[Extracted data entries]
=======

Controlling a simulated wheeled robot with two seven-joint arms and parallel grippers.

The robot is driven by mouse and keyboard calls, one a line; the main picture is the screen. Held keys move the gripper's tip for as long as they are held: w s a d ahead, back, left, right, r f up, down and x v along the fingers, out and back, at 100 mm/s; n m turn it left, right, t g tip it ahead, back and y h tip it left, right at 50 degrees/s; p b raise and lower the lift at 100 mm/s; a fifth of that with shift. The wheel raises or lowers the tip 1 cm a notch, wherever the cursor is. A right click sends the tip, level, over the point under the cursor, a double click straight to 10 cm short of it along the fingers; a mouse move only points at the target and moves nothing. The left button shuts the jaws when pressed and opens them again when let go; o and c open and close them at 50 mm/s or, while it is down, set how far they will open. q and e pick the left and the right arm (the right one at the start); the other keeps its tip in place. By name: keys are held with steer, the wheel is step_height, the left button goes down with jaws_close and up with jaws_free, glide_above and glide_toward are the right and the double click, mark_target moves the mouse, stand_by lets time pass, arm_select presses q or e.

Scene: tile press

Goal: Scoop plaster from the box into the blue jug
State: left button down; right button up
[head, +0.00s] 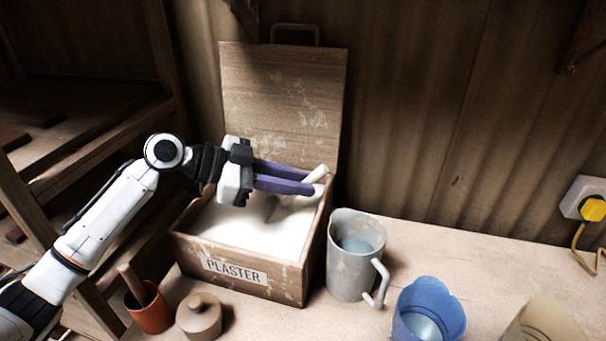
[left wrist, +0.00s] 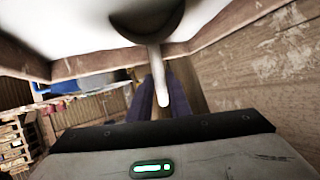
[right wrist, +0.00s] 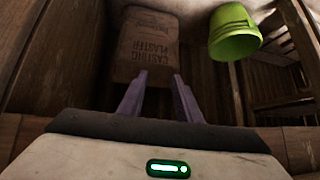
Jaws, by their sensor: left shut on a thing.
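The open plaster box (head: 183,246), wooden and labelled PLASTER, holds white plaster (head: 250,225). My left gripper (head: 318,181) is over the right part of the box, shut on a pale scoop. The scoop's handle (head: 320,171) shows at the fingertips. In the left wrist view the scoop (left wrist: 155,52) has its rounded bowl against the white plaster; I cannot tell whether it touches it. The blue jug (head: 428,308) stands on the bench at lower right, apart from the box. My right gripper (right wrist: 158,98) is open and empty, away from the bench.
A grey jug (head: 350,282) with liquid stands between box and blue jug. A terracotta pot (head: 150,309), a lidded jar (head: 199,318) and a beige container (head: 548,325) are at the front. The raised lid (head: 285,95) stands behind. A sack (right wrist: 148,45) and green bucket (right wrist: 234,32) lie below my right gripper.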

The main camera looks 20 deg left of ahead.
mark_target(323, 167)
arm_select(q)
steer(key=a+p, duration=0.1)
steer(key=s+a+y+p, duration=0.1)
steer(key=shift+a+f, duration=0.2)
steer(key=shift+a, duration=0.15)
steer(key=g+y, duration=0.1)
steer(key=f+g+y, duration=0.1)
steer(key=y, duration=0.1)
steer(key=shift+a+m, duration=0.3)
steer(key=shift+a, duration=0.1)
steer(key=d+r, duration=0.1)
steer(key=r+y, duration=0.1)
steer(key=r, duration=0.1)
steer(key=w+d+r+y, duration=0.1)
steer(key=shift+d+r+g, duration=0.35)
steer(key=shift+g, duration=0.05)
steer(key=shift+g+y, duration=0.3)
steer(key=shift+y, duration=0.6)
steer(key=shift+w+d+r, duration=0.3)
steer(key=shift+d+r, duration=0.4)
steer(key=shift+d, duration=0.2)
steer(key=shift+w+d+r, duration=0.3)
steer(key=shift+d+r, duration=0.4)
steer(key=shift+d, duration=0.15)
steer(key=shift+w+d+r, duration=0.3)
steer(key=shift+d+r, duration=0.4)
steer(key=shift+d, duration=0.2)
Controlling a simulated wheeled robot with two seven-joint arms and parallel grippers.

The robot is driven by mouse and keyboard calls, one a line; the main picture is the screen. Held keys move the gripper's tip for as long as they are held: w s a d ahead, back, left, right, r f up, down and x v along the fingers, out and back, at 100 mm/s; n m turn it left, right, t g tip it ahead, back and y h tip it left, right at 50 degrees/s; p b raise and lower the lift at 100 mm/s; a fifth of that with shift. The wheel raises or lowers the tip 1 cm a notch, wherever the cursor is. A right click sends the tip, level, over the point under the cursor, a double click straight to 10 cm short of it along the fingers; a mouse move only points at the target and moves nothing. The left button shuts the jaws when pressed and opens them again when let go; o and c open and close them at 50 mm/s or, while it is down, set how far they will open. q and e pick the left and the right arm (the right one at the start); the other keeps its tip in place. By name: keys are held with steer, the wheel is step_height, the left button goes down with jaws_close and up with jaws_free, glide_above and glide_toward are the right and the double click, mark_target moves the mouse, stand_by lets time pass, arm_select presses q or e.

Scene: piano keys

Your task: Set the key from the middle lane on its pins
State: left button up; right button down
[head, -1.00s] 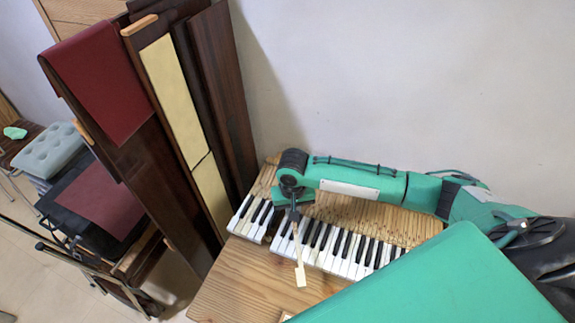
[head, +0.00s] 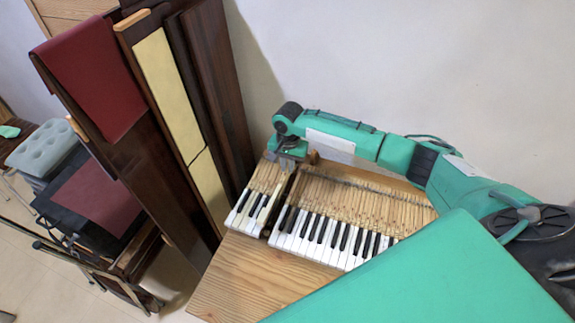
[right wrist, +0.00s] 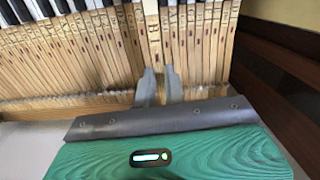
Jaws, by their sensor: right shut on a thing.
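The key, a pale wooden strip with a whitish front, is held by my right gripper (head: 289,163) at its rear part. In the right wrist view the key (right wrist: 153,38) runs away from between the two grey fingertips, in line with the neighbouring keys and looking slightly above them. In the head view the key (head: 270,214) lies along the dark gap in the keyboard (head: 335,235), between the left group of keys and the longer right group. I cannot tell whether it sits on its pins, as they are hidden. My left gripper is not in view.
The wooden ledge (head: 240,275) in front of the keyboard is bare where it shows. Tall dark panels (head: 220,90) lean against the wall close on the left. A padded stool (head: 43,148) stands farther left. My green body part covers the lower right.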

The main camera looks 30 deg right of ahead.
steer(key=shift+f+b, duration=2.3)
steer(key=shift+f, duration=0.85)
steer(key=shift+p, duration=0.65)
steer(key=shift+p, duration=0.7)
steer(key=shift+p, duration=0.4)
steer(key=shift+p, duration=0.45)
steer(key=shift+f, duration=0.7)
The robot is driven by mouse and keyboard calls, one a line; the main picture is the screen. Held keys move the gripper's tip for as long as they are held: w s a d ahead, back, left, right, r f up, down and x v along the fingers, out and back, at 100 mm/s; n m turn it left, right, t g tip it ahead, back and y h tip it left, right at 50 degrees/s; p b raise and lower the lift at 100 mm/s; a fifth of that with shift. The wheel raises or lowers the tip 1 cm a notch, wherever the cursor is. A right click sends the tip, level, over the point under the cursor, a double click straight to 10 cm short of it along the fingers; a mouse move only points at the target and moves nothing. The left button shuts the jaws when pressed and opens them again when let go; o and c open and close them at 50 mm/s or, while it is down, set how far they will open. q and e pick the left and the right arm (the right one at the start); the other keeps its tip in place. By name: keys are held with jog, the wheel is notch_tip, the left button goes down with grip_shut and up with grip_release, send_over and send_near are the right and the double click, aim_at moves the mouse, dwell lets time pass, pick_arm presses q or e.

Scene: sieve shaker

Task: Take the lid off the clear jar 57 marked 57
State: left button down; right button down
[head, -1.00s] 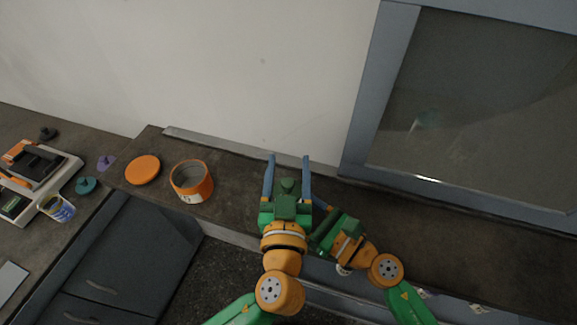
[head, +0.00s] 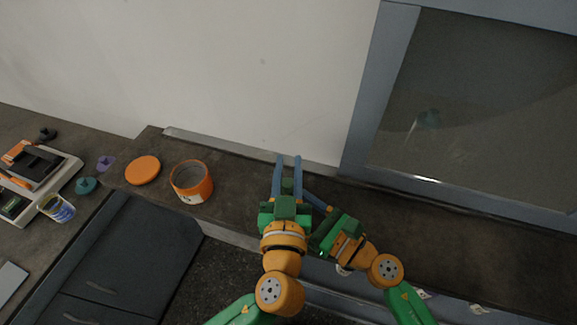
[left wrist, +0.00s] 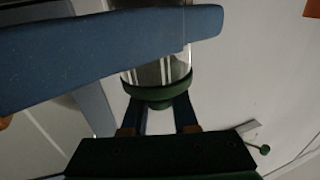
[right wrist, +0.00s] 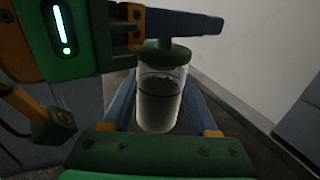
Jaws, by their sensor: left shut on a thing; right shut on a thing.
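The clear jar (right wrist: 158,110) holds dark grainy stuff and stands upright in the right wrist view; no marking is readable. Its dark green lid (right wrist: 165,55) with a knob sits on its top. The lid also shows in the left wrist view (left wrist: 158,88), and in the head view its knob shows between my left fingers. My right gripper (right wrist: 162,88) is shut on the jar's body, one finger on each side. In the head view my left gripper hides most of the jar.
An open orange jar (head: 208,188) and a flat orange lid (head: 142,170) stand left on the dark counter (head: 235,205). A glass-fronted cabinet (head: 470,110) is at right.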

=======

**Exercise details**
Copy out all the entries exactly. Images stay out of the copy.

**Written solution**
Controlling a simulated wheeled robot with two seven-joint arms and parallel grippers.

The robot is driven by mouse and keyboard calls, one a line; the main picture is the screen. Held keys move the gripper's tip for as long as they are held: w s a d ahead, back, left, right, r f up, down and x v along the fingers, out and back, at 100 mm/s; n m turn it left, right, t g tip it ahead, back and y h tip it left, right at 50 degrees/s; p b raise and lower the lift at 100 mm/s; a fifth of that with shift. The wheel raises or lowers the tip 1 cm a notch, wherever the cursor is. A right click sends the tip, level, over the point under the cursor, a double click straight to 10 cm short of it along the fingers; a mouse move only points at the target and moves nothing. The left button shuts the jaws when pressed and opens them again when let go; o and c open and close them at 50 mm/s or, while it is down, set how far they will open. q and e pick the left and the right arm (the right one at the start); the other keeps its tip in place. By name: keys are held with steer, the wheel is step_height, the left button goes down with jaws_close and up with jaws_free, glide_above and glide_toward are the right and the double click, mark_target moves the mouse, stand_by lets time pass, arm_select presses q or e.

Scene: tile press

Goal: Scoop plaster from the box into the blue jug
State: left button down; right button up
[head, +0.00s] 
[left wrist, +0.00s] 
[right wrist, +0.00s] 
Jaws, by their sensor: left shut on a thing.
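The open plaster box (head: 183,246), wooden and labelled PLASTER, holds white plaster (head: 250,225). My left gripper (head: 318,181) is over the right part of the box, shut on a pale scoop. The scoop's handle (head: 320,171) shows at the fingertips. In the left wrist view the scoop (left wrist: 155,52) has its rounded bowl against the white plaster; I cannot tell whether it touches it. The blue jug (head: 428,308) stands on the bench at lower right, apart from the box. My right gripper (right wrist: 158,98) is open and empty, away from the bench.
A grey jug (head: 350,282) with liquid stands between box and blue jug. A terracotta pot (head: 150,309), a lidded jar (head: 199,318) and a beige container (head: 548,325) are at the front. The raised lid (head: 285,95) stands behind. A sack (right wrist: 148,45) and green bucket (right wrist: 234,32) lie below my right gripper.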

The main camera looks 20 deg left of ahead.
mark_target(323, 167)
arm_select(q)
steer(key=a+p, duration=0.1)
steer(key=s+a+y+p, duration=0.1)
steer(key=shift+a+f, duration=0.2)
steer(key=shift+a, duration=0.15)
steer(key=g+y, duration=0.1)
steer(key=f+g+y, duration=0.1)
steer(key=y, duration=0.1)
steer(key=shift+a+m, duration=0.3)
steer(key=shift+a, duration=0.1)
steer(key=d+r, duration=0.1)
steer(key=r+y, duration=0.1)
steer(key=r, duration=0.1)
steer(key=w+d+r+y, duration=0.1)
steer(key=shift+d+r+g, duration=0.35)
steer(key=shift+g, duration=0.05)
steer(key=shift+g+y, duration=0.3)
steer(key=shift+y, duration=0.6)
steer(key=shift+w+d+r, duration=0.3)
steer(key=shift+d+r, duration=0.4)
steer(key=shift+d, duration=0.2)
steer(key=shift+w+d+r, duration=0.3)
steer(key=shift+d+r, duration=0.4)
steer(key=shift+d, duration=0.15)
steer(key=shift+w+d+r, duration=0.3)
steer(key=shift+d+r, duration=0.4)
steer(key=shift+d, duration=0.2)
Controlling a simulated wheeled robot with two seven-joint arms and parallel grippers.

The robot is driven by mouse and keyboard calls, one a line; the main picture is the screen. Held keys move the gripper's tip for as long as they are held: w s a d ahead, back, left, right, r f up, down and x v along the fingers, out and back, at 100 mm/s; n m turn it left, right, t g tip it ahead, back and y h tip it left, right at 50 degrees/s; p b raise and lower the lift at 100 mm/s; a fifth of that with shift. The wheel raises or lowers the tip 1 cm a notch, wherever the cursor is. A right click sends the tip, level, over the point under the cursor, a double click straight to 10 cm short of it along the fingers; a mouse move only points at the target and moves nothing. The left button shuts the jaws when pressed and opens them again when let go; o and c open and close them at 50 mm/s or, while it is down, set how far they will open. q and e pick the left and the right arm (the right one at the start); the other keeps its tip in place. By name: keys are held with steer, the wheel is step_height, the left button goes down with jaws_close and up with jaws_free, glide_above and glide_toward are the right and the double click, mark_target moves the mouse, stand_by lets time pass, arm_select presses q or e.

Scene: piano keys

Your task: Set the key from the middle lane on its pins
State: left button up; right button down
[head, -1.00s] 
[head, +0.00s] 
[right wrist, +0.00s] 
Jaws, by their sensor: right shut on a thing.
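The key, a pale wooden strip with a whitish front, is held by my right gripper (head: 289,163) at its rear part. In the right wrist view the key (right wrist: 153,38) runs away from between the two grey fingertips, in line with the neighbouring keys and looking slightly above them. In the head view the key (head: 270,214) lies along the dark gap in the keyboard (head: 335,235), between the left group of keys and the longer right group. I cannot tell whether it sits on its pins, as they are hidden. My left gripper is not in view.
The wooden ledge (head: 240,275) in front of the keyboard is bare where it shows. Tall dark panels (head: 220,90) lean against the wall close on the left. A padded stool (head: 43,148) stands farther left. My green body part covers the lower right.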

The main camera looks 30 deg right of ahead.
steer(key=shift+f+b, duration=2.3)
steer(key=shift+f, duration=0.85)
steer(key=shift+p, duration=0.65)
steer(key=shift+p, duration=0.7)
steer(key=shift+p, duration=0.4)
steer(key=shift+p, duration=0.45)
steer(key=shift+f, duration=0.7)
The robot is driven by mouse and keyboard calls, one a line; the main picture is the screen. Held keys move the gripper's tip for as long as they are held: w s a d ahead, back, left, right, r f up, down and x v along the fingers, out and back, at 100 mm/s; n m turn it left, right, t g tip it ahead, back and y h tip it left, right at 50 degrees/s; p b raise and lower the lift at 100 mm/s; a fifth of that with shift. The wheel raises or lowers the tip 1 cm a notch, wherever the cursor is. A right click sends the tip, level, over the point under the cursor, a double click straight to 10 cm short of it along the fingers; a mouse move only points at the target and moves nothing. The left button shuts the jaws when pressed and opens them again when let go; o and c open and close them at 50 mm/s or, while it is down, set how far they will open. q and e pick the left and the right arm (the right one at the start); the other keeps its tip in place. By name: keys are held with jog, the wheel is notch_tip, the left button goes down with grip_shut and up with grip_release, send_over and send_near are the right and the double click, aim_at moves the mouse, dwell lets time pass, pick_arm presses q or e.

Scene: sieve shaker

Task: Take the lid off the clear jar 57 marked 57
State: left button down; right button down
[head, -1.00s] 
[head, +0.00s] 
[left wrist, +0.00s] 
[right wrist, +0.00s] 
Jaws, by their sensor: left shut on a thing; right shut on a thing.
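The clear jar (right wrist: 158,110) holds dark grainy stuff and stands upright in the right wrist view; no marking is readable. Its dark green lid (right wrist: 165,55) with a knob sits on its top. The lid also shows in the left wrist view (left wrist: 158,88), and in the head view its knob shows between my left fingers. My right gripper (right wrist: 162,88) is shut on the jar's body, one finger on each side. In the head view my left gripper hides most of the jar.
An open orange jar (head: 208,188) and a flat orange lid (head: 142,170) stand left on the dark counter (head: 235,205). A glass-fronted cabinet (head: 470,110) is at right.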

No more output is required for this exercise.